◆ Aim of the exercise
From the listing below, output the lines between the one with "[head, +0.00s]" and the one with "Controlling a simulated", including those two, and nothing else. Pictures are not copied.

◆ Data extract
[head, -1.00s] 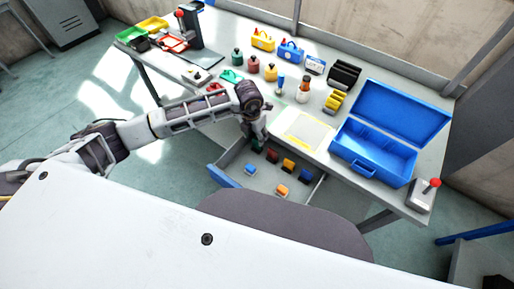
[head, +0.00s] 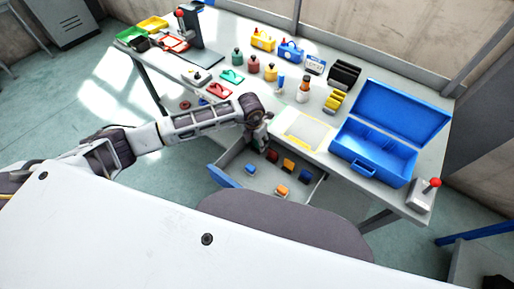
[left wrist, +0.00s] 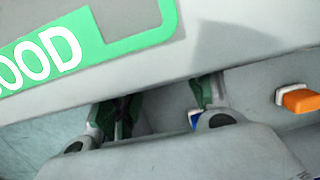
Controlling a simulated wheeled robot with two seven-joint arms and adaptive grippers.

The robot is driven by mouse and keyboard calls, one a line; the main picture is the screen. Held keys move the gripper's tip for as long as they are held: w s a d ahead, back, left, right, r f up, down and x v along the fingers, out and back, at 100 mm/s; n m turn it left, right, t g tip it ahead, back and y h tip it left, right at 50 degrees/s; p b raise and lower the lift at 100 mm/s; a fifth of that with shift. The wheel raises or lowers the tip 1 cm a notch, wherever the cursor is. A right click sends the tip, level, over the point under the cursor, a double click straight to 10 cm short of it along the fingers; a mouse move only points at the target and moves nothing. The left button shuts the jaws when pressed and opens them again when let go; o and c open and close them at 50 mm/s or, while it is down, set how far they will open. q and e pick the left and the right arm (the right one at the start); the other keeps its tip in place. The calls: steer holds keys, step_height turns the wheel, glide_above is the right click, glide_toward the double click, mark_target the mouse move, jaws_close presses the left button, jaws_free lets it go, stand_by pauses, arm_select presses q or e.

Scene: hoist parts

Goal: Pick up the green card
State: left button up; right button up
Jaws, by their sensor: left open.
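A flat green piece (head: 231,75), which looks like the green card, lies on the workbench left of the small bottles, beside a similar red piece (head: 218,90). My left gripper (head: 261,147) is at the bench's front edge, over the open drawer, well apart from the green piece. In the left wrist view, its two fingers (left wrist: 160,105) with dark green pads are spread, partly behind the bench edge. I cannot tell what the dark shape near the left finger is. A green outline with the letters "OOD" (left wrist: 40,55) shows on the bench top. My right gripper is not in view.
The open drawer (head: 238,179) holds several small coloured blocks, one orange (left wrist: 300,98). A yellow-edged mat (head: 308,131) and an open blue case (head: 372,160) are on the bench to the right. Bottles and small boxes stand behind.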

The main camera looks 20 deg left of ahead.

◆ Reply
[head, +0.00s] 
[left wrist, +0.00s] 
Controlling a simulated wheeled robot with two seven-joint arms and adaptive grippers.

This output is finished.